Rows from a dataset

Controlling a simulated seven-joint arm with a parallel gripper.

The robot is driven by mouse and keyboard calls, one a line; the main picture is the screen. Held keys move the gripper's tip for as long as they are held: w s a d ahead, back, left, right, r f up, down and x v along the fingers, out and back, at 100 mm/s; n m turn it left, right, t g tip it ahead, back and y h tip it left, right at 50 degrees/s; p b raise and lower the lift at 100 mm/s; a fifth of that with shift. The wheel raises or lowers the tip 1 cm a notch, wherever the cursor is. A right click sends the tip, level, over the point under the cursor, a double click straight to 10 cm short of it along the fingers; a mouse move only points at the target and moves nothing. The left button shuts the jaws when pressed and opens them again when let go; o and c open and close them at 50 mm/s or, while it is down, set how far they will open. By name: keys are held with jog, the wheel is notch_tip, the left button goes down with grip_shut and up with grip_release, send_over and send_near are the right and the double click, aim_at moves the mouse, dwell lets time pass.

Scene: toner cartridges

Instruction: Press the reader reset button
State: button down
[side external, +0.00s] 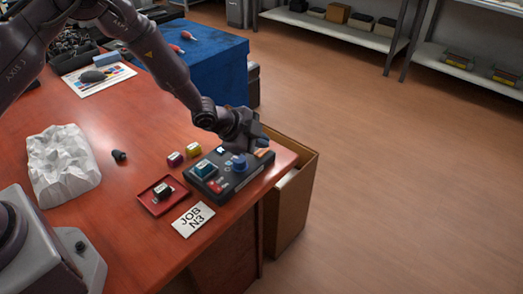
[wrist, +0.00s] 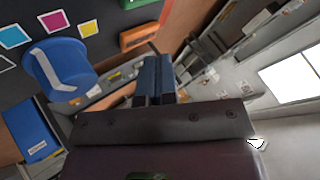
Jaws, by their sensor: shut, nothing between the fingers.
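The reader is a dark grey box (side external: 237,184) on the red-brown desk near its right corner; its dark face (wrist: 105,22) also shows in the wrist view. It carries a blue knob (side external: 240,163) with a white stripe, also in the wrist view (wrist: 58,70), an orange block (side external: 264,153), also in the wrist view (wrist: 138,36), and a red label-like part (side external: 223,188). I cannot tell which part is the reset button. My gripper (wrist: 153,80) is shut and empty; it is above the reader's far right end in the side view (side external: 262,138).
A red tray (side external: 150,203) and a "JOB N3" card (side external: 192,219) lie left and in front. An open cardboard box (side external: 296,195) stands beyond the desk edge.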

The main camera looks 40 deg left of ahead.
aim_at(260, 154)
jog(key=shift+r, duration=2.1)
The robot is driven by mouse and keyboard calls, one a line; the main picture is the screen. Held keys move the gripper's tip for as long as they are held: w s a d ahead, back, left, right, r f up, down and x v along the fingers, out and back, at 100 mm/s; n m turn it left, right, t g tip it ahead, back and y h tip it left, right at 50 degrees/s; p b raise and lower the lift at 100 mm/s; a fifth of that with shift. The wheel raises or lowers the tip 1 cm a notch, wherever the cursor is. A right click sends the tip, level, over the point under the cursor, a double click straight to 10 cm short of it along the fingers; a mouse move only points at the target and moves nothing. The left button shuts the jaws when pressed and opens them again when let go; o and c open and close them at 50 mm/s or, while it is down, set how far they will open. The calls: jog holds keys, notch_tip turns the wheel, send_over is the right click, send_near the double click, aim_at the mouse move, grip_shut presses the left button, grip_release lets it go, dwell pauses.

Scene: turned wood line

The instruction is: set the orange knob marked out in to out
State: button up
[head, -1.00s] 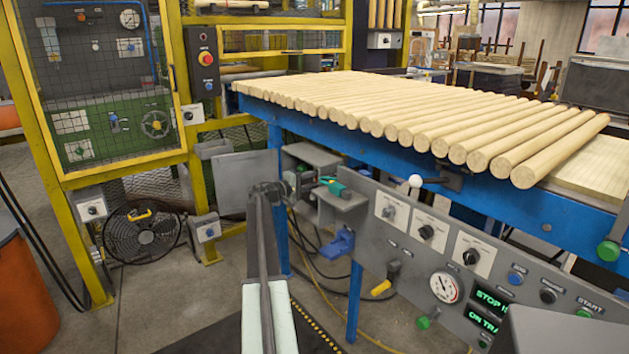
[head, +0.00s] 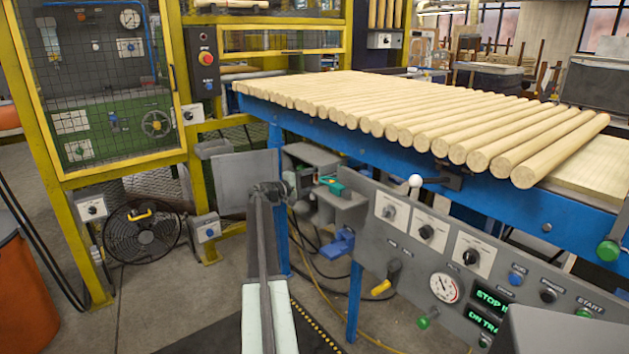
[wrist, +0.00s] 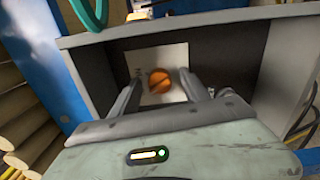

### Exercise directions
Reproduce the listing above exactly, excluding all pictures.

### The reply
Controlling a simulated seven-joint arm with a parallel gripper.

The robot is driven by mouse and keyboard calls, one a line; the main picture is the screen. Held keys move the gripper's tip for as long as they are held: w s a d ahead, back, left, right, r f up, down and x v along the fingers, out and back, at 100 mm/s; n m turn it left, right, t g tip it ahead, back and y h tip it left, right at 50 degrees/s; p b raise and lower the lift at 100 mm/s; a fifth of that with shift. The wheel raises or lowers the tip 1 cm a notch, wherever the cursor is. A right click sends the tip, level, over the point under the cursor, a double click straight to 10 cm short of it along the fingers; a mouse move only points at the target and moves nothing. The left button shuts the jaws when pressed and opens them again when let go; o and c open and close them at 50 mm/s or, while it is down, set how far they will open. By name: keys are held with jog, the wheel is notch_tip, the left button goes down with grip_shut and up with grip_release, send_over and send_near are the right and the double click, aim_at moves the mouse, dwell lets time pass.

Scene: toner cartridges

Instruction: Press the reader reset button
State: button down
[side external, +0.00s] 
[wrist, +0.00s] 
Jaws, by their sensor: shut, nothing between the fingers.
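The reader is a dark grey box (side external: 237,184) on the red-brown desk near its right corner; its dark face (wrist: 105,22) also shows in the wrist view. It carries a blue knob (side external: 240,163) with a white stripe, also in the wrist view (wrist: 58,70), an orange block (side external: 264,153), also in the wrist view (wrist: 138,36), and a red label-like part (side external: 223,188). I cannot tell which part is the reset button. My gripper (wrist: 153,80) is shut and empty; it is above the reader's far right end in the side view (side external: 262,138).
A red tray (side external: 150,203) and a "JOB N3" card (side external: 192,219) lie left and in front. An open cardboard box (side external: 296,195) stands beyond the desk edge.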

The main camera looks 40 deg left of ahead.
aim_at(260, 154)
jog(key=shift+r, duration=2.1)
The robot is driven by mouse and keyboard calls, one a line; the main picture is the screen. Held keys move the gripper's tip for as long as they are held: w s a d ahead, back, left, right, r f up, down and x v along the fingers, out and back, at 100 mm/s; n m turn it left, right, t g tip it ahead, back and y h tip it left, right at 50 degrees/s; p b raise and lower the lift at 100 mm/s; a fifth of that with shift. The wheel raises or lowers the tip 1 cm a notch, wherever the cursor is. A right click sends the tip, level, over the point under the cursor, a double click straight to 10 cm short of it along the fingers; a mouse move only points at the target and moves nothing. The left button shuts the jaws when pressed and opens them again when let go; o and c open and close them at 50 mm/s or, while it is down, set how far they will open. The calls: jog holds keys, notch_tip turns the wheel, send_over is the right click, send_near the double click, aim_at the mouse move, grip_shut presses the left button, grip_release lets it go, dwell pauses.

Scene: turned wood line

The instruction is: set the orange knob marked out in to out
State: button up
[head, -1.00s] 
[head, +0.00s] 
[wrist, +0.00s] 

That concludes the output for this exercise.